The Mario Ciampi-designed fanned-out structure at 2626 Bancroft Way was built in 1970. Forty-one years later it was named Woo Hon Fai Hall. UC Berkeley moved its art museum and film archive to 2155 Center St. in downtown Berkeley after its original home was declared seismically unsafe in 2001.
The project is currently in planning stages, and university spokesperson Kyle Gibson said the UC Regents will review a full, detailed plan later this year.
The cost of the project has not yet been determined, according to Gibson, but will include retrofitting and numerous infrastructure changes. The current plans include a 6,600-square-foot glass enclosure to use for office space and lab space on the ground floor and upper gallery.
The former screening room will be converted into a student and “maker” space and art galleries will become laboratories, Gibson said. During this process, planners will also consider whether indoor and outdoor areas of the incubator will be open to the public.
Woo Hon Fai Hall is a Berkeley city landmark and a National Register building. Likely hated and loved in equal measure, its brutalist architecture style flourished between the 1950s and the 1970s. Famous brutalist buildings, which are characterized by unadorned concrete, sharp angles and repeating geometry, include Boston City Hall, Habitat 67 in Montreal and Geisel Library at UC San Diego.
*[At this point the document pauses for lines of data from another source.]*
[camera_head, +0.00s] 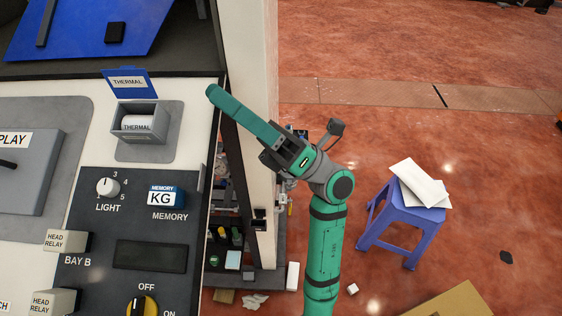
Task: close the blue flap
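A small blue flap (131,84) with a white THERMAL label stands raised at the back edge of a grey box (139,121) on the machine's panel. The box's top is open, and a white THERMAL label shows inside it. My gripper (214,92) is the green end of my arm, pointing up and left. In the picture its tip lies right of the flap and box, with a clear gap to both. It appears to touch nothing. Only one long green finger shape shows, so its opening is hidden.
The dark panel (185,240) carries a light knob (108,187), a blue-and-white memory block (165,196) and relay blocks. A larger blue panel (85,28) slopes above. A pale post (250,110) stands behind my arm. A blue stool (402,215) stands right.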

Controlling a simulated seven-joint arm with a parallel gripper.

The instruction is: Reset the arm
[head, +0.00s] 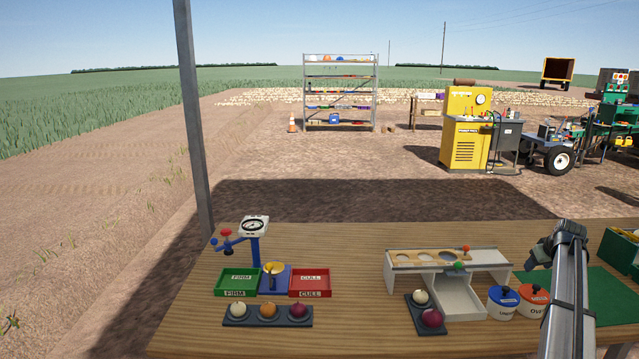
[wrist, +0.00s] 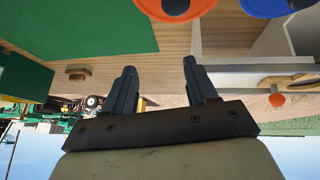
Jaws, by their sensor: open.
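My arm reaches over the right part of the wooden table (head: 350,240). My gripper (wrist: 159,64) is open and empty in the wrist view, its two dark fingers spread apart with nothing between them. In the head view the arm's end is seen in front of the green mat (head: 612,298); the fingertips are hard to make out there. The wrist view is upside down, with sky at the bottom. The gripper is apart from the blue-lidded pot (head: 503,297) and the orange-lidded pot (head: 533,297), which stand just left of the arm.
A white sizing stand (head: 458,299) with a holed board is left of the pots, beside a dark tray (head: 416,318) of two onions. Green FIRM (head: 238,282) and red CULL (head: 309,283) trays, a dial gauge (head: 253,226) and a three-onion tray (head: 267,322) are farther left.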

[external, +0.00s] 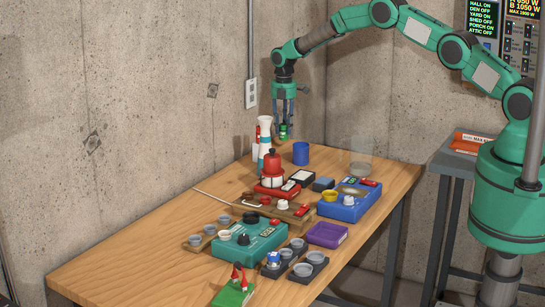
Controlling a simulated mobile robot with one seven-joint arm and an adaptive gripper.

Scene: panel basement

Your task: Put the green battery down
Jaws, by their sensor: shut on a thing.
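My gripper (284,122) points down above the far part of the wooden table (130,262). It is shut on a small green object, the green battery (284,132), which shows between and just below its fingertips. The battery is held in the air, above and slightly left of a blue cup (301,154). It is close in the picture to a white bottle-like object (265,135); I cannot tell the depth between them. The fingers hide part of the battery.
A red-topped device (271,170), a blue device (349,203), a teal device (252,245), a purple tray (327,235) and several small cups crowd the middle and front. A clear container (360,168) stands right of the blue cup. The table's left side is bare.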

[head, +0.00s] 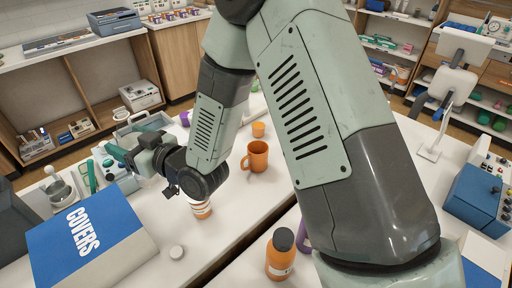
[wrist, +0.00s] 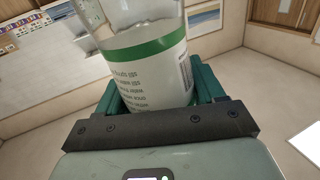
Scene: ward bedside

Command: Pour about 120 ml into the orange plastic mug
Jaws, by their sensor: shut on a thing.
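The orange mug (head: 257,157) stands upright on the white table, right of my gripper, its handle towards the left. My gripper (head: 122,153) is at the left in the head view, apart from the mug. In the wrist view its teal fingers (wrist: 150,105) are shut on a clear bottle (wrist: 145,65) with a white label and a green band. The bottle's top is cut off there, and what it contains is hard to make out. In the head view I cannot pick the bottle out clearly.
A striped orange-and-white cup (head: 202,209) stands below my wrist. A small orange cup (head: 258,129) is behind the mug. An orange bottle with a dark cap (head: 280,256) stands at the front. A blue-and-white COVERS box (head: 90,240) fills the front left.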

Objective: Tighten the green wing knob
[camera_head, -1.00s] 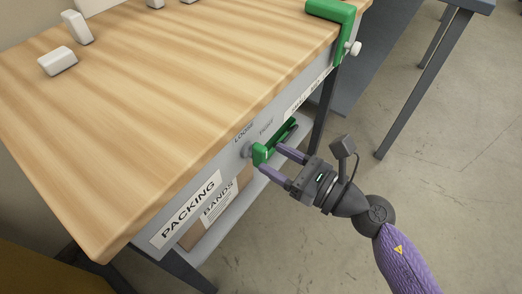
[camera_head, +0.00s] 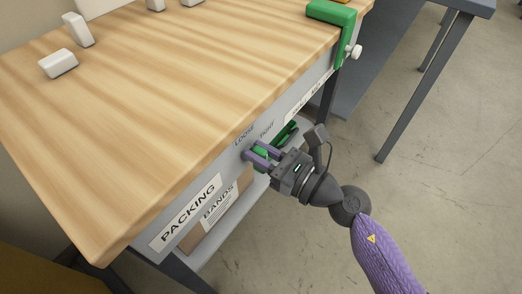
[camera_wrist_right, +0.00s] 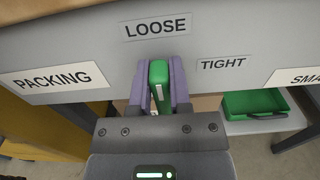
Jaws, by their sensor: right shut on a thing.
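The green wing knob (camera_wrist_right: 159,80) is on the grey front panel of the bench. In the right wrist view its wing stands upright, under the word LOOSE; the TIGHT label (camera_wrist_right: 223,64) is to its right. My right gripper (camera_head: 262,153) is shut on the knob, one purple finger on each side of the wing. In the head view the fingers hide much of the knob (camera_head: 261,153). My left gripper is in neither view.
The wooden bench top (camera_head: 180,90) overhangs the panel. A green clamp (camera_head: 345,30) sits at its far right corner. A green tray (camera_wrist_right: 255,103) is on the shelf below. White blocks (camera_head: 58,63) lie on the top. Open floor is at right.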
Both Wurster Hall and Evans Hall on the Cal campus also come under the brutalist umbrella.
But the Ciampi building is in a league of its own.
“There’s certainly nothing in the Bay Area like it,” said John King, urban design critic for the San Francisco Chronicle who was a regular visitor to BAMPFA at its old location. He likened the building’s structure to several cards spread out in a central space to create one massive, tiered room, where every gallery was at a slightly different height.
Though adventurous, King said the building is also rigid. Its rooms can’t be partitioned for office space like other historic structures, and the “heroic statement of the 1970s” could sometimes be overwhelming as a gallery. “Unfortunately it’s a space that a lot of art curators and directors don’t really like,” he said.
In an interview with Berkeleyside earlier this year to mark his 10 years heading up BAMPFA, Larry Rinder echoed King when he said many more people are visiting the new downtown museum, designed by Diller, Scofidio and Renfro, than were coming to the Bancroft Way building.
“The types of exhibitions we’re doing now are very much like the exhibitions we were doing before,” he said. “But in the old building, it’s like we were an orchestra that was playing and no-one was listening. It was just empty. We would work on these exhibitions and then go out into the galleries and there’d be no-one there. It was just heartbreaking. It was hard, hard — just not good. Not good for anybody.”
Ciampi, who died in 2006, designed the Westmoor, Fernando Rivera Elementary and Vista Mar schools in Daly City. He built only one other brutalist building, Newman Hall at 2700 Dwight Way, and his plans were selected from a national pool of 366 designs in 1965 to create a dedicated art museum for Cal.
“The whole complex has a kind of Piranesian grandeur about it which takes your breath away; this is the nearest you will ever come to walking in actuality among the dizzying forms of the great Venetian fantasist,” San Francisco Chronicle columnist Alfred Frankenstein wrote in 1970.
The new building won’t include a space for visual arts, Gibson said, but the design team will include a preservation architect to ensure any renovations meet U.S. government standards for historic structures.
The hall will also undergo an environmental review process sanctioned by the 1970 California Environmental Quality Act. Bringing the building up to speed with the current decade will likely require numerous plans and revisions.
On April 25, about 20 people attended a community open house to learn about the proposed project, according to Gibson. Following a short presentation of possible design renderings, attendees talked to campus representatives and project architects about the building, its landscaping and the research that is planned for the new space. On June 7, the City of Berkeley Landmarks Preservation Commission discussed the project. UC Berkeley anticipates it will be presented for approval by the UC Regents later this year.
King, for one, is glad the building will survive and have a new purpose.
“Pragmatically, I think it’s good the building will have people in it and it will have investments put into it to get a little tender loving care,” he said. “If you tear down a building you can’t rebuild it.”